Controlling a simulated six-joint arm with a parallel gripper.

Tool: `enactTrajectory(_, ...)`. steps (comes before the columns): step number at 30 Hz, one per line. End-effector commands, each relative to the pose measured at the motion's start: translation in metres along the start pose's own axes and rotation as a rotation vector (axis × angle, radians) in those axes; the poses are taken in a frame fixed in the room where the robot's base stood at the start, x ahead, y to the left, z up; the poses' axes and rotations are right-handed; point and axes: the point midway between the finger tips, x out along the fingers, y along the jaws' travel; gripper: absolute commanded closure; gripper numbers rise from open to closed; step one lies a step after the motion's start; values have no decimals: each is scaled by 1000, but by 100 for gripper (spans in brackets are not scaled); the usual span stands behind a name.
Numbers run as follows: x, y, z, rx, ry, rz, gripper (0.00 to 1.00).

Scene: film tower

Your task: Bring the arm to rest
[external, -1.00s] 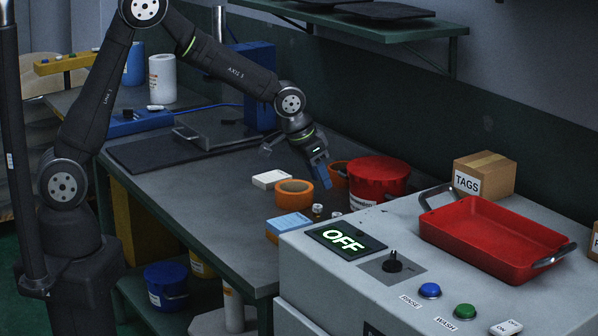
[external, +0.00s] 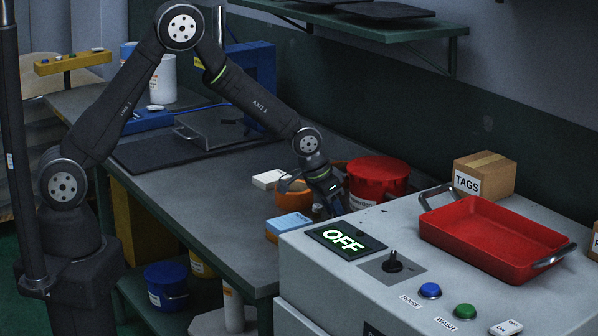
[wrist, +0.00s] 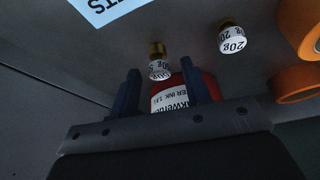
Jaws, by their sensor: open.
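My gripper (external: 330,205) is low over the workbench, between the orange tape roll (external: 286,202) and the grey machine. It hides part of the roll. In the wrist view my gripper (wrist: 160,88) has its two fingers apart, with nothing visibly held. A small brass piece with a white label (wrist: 159,69) shows just beyond the fingertips; whether it lies between them I cannot tell. A second labelled piece (wrist: 232,40), reading 20g, stands apart to the right. The red tub (external: 377,178) is right of my gripper; its label shows between the fingers in the wrist view.
The grey machine (external: 330,290) with an OFF display (external: 345,239) stands close at front right, bearing a red tray (external: 490,237) and a TAGS box (external: 485,174). A blue-topped pad (external: 290,224) and white box (external: 268,179) lie nearby. The bench's front left is clear.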

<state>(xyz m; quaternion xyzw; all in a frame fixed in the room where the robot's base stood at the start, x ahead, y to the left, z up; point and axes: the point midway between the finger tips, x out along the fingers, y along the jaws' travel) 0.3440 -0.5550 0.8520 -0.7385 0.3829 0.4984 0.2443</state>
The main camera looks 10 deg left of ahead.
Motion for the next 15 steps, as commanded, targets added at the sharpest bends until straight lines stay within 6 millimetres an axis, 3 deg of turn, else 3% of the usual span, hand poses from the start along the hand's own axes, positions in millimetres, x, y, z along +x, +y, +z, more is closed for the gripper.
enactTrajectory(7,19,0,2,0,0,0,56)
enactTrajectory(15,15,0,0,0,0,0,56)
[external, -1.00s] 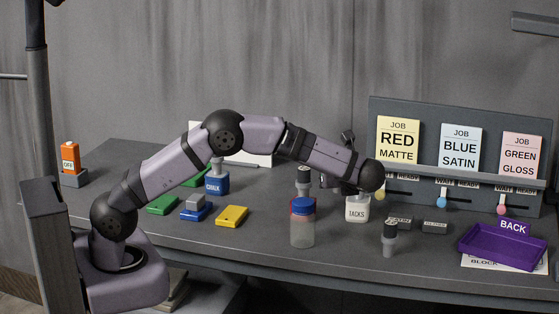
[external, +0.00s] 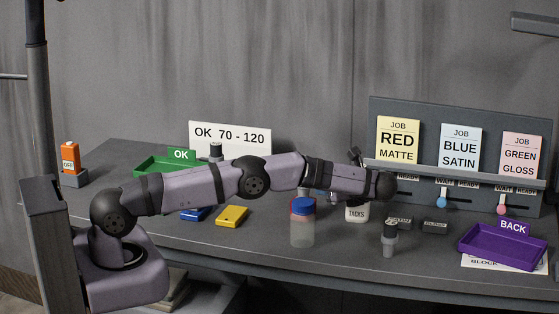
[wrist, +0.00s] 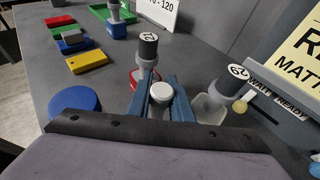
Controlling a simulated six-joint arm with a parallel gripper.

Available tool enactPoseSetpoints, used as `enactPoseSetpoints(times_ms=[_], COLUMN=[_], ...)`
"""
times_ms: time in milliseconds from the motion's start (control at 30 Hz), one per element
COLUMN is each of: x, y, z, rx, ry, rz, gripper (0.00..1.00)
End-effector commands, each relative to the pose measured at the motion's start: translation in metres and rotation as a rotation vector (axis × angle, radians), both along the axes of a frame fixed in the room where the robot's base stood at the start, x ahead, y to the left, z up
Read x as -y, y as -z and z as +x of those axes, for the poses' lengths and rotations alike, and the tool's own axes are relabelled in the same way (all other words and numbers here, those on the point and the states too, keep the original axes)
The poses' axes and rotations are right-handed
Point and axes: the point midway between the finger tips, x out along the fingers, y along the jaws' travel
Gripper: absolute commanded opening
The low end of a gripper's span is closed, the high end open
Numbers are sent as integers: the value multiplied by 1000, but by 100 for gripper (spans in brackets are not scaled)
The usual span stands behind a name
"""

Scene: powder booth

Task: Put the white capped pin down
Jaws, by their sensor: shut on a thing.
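The white capped pin (wrist: 161,91) shows in the wrist view as a round white cap between the blue fingers of my gripper (wrist: 160,83). The gripper is shut on it. The pin's lower part is hidden, and I cannot tell whether it touches anything below. In the external view my forearm covers most of the gripper and the pin. The white TACKS cup (external: 357,213) stands just right of the gripper; in the wrist view the cup (wrist: 208,108) is close beside the right finger.
A blue-lidded jar (external: 303,228) stands in front. A black-topped post marked 22 (wrist: 148,48) stands beyond the fingers; another (wrist: 238,77) is at right. Green tray (external: 150,170), yellow block (external: 232,216) lie left; purple BACK tray (external: 503,248) lies right.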

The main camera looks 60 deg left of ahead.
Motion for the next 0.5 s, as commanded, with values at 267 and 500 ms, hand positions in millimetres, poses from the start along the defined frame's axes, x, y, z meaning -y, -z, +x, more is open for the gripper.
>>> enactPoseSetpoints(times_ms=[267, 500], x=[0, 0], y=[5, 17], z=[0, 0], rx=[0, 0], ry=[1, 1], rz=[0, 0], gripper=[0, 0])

- - - - -

#### WHAT YOU NEED TO DO:
Transcribe every entry word for word, but skip the pictures.

#### SOLUTION TO THIS PROBLEM:
Controlling a simulated six-joint arm with a parallel gripper.

Tool: `enactTrajectory(_, ...)`. steps (comes before the columns): step number at 30 Hz, one per line. End-effector commands, each relative to the pose measured at the motion's start: translation in metres along the start pose's own axes and rotation as a rotation vector (axis × angle, radians) in those axes; the poses are taken in a frame fixed in the room where the robot's base stood at the start, x ahead, y to the left, z up; the poses' axes and rotations are right-handed; point and axes: the point midway between the finger tips, x out along the fingers, y along the jaws' travel; gripper: absolute commanded closure; gripper numbers rise from open to closed; step one lies a step after the motion's start; values have no decimals: each is scaled by 1000, but by 100 for gripper (spans in brackets are not scaled); the usual span stands behind a name.
Numbers run as follows: x, y, z, rx, ry, rz, gripper (0.00 to 1.00).

Scene: film tower

Your task: Bring the arm to rest
[external, -1.00s] 
[external, +0.00s] 
[wrist, +0.00s] 
Jaws, by their sensor: open.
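My gripper (external: 330,205) is low over the workbench, between the orange tape roll (external: 286,202) and the grey machine. It hides part of the roll. In the wrist view my gripper (wrist: 160,88) has its two fingers apart, with nothing visibly held. A small brass piece with a white label (wrist: 159,69) shows just beyond the fingertips; whether it lies between them I cannot tell. A second labelled piece (wrist: 232,40), reading 20g, stands apart to the right. The red tub (external: 377,178) is right of my gripper; its label shows between the fingers in the wrist view.
The grey machine (external: 330,290) with an OFF display (external: 345,239) stands close at front right, bearing a red tray (external: 490,237) and a TAGS box (external: 485,174). A blue-topped pad (external: 290,224) and white box (external: 268,179) lie nearby. The bench's front left is clear.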

<state>(xyz m; quaternion xyzw; all in a frame fixed in the room where the robot's base stood at the start, x ahead, y to the left, z up; point and axes: the point midway between the finger tips, x out along the fingers, y along the jaws' travel) 0.3440 -0.5550 0.8520 -0.7385 0.3829 0.4984 0.2443</state>
The main camera looks 10 deg left of ahead.
Motion for the next 15 steps, as commanded, targets added at the sharpest bends until straight lines stay within 6 millimetres an axis, 3 deg of turn, else 3% of the usual span, hand poses from the start along the hand's own axes, positions in millimetres, x, y, z along +x, +y, +z, more is closed for the gripper.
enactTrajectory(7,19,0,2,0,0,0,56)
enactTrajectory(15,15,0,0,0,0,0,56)
[external, -1.00s] 
[external, +0.00s] 
[wrist, +0.00s] 
Controlling a simulated six-joint arm with a parallel gripper.

Available tool enactPoseSetpoints, used as `enactPoseSetpoints(times_ms=[_], COLUMN=[_], ...)`
"""
times_ms: time in milliseconds from the motion's start (control at 30 Hz), one per element
COLUMN is each of: x, y, z, rx, ry, rz, gripper (0.00..1.00)
End-effector commands, each relative to the pose measured at the motion's start: translation in metres and rotation as a rotation vector (axis × angle, radians), both along the axes of a frame fixed in the room where the robot's base stood at the start, x ahead, y to the left, z up
Read x as -y, y as -z and z as +x of those axes, for the poses' lengths and rotations alike, and the tool's own axes are relabelled in the same way (all other words and numbers here, those on the point and the states too, keep the original axes)
The poses' axes and rotations are right-handed
Point and axes: the point midway between the finger tips, x out along the fingers, y along the jaws' travel
Gripper: absolute commanded opening
The low end of a gripper's span is closed, the high end open
Numbers are sent as integers: the value multiplied by 1000, but by 100 for gripper (spans in brackets are not scaled)
The usual span stands behind a name
"""

Scene: powder booth

Task: Put the white capped pin down
Jaws, by their sensor: shut on a thing.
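The white capped pin (wrist: 161,91) shows in the wrist view as a round white cap between the blue fingers of my gripper (wrist: 160,83). The gripper is shut on it. The pin's lower part is hidden, and I cannot tell whether it touches anything below. In the external view my forearm covers most of the gripper and the pin. The white TACKS cup (external: 357,213) stands just right of the gripper; in the wrist view the cup (wrist: 208,108) is close beside the right finger.
A blue-lidded jar (external: 303,228) stands in front. A black-topped post marked 22 (wrist: 148,48) stands beyond the fingers; another (wrist: 238,77) is at right. Green tray (external: 150,170), yellow block (external: 232,216) lie left; purple BACK tray (external: 503,248) lies right.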

The main camera looks 60 deg left of ahead.
Motion for the next 0.5 s, as commanded, with values at 267 and 500 ms, hand positions in millimetres, poses from the start along the defined frame's axes, x, y, z meaning -y, -z, +x, more is open for the gripper.
>>> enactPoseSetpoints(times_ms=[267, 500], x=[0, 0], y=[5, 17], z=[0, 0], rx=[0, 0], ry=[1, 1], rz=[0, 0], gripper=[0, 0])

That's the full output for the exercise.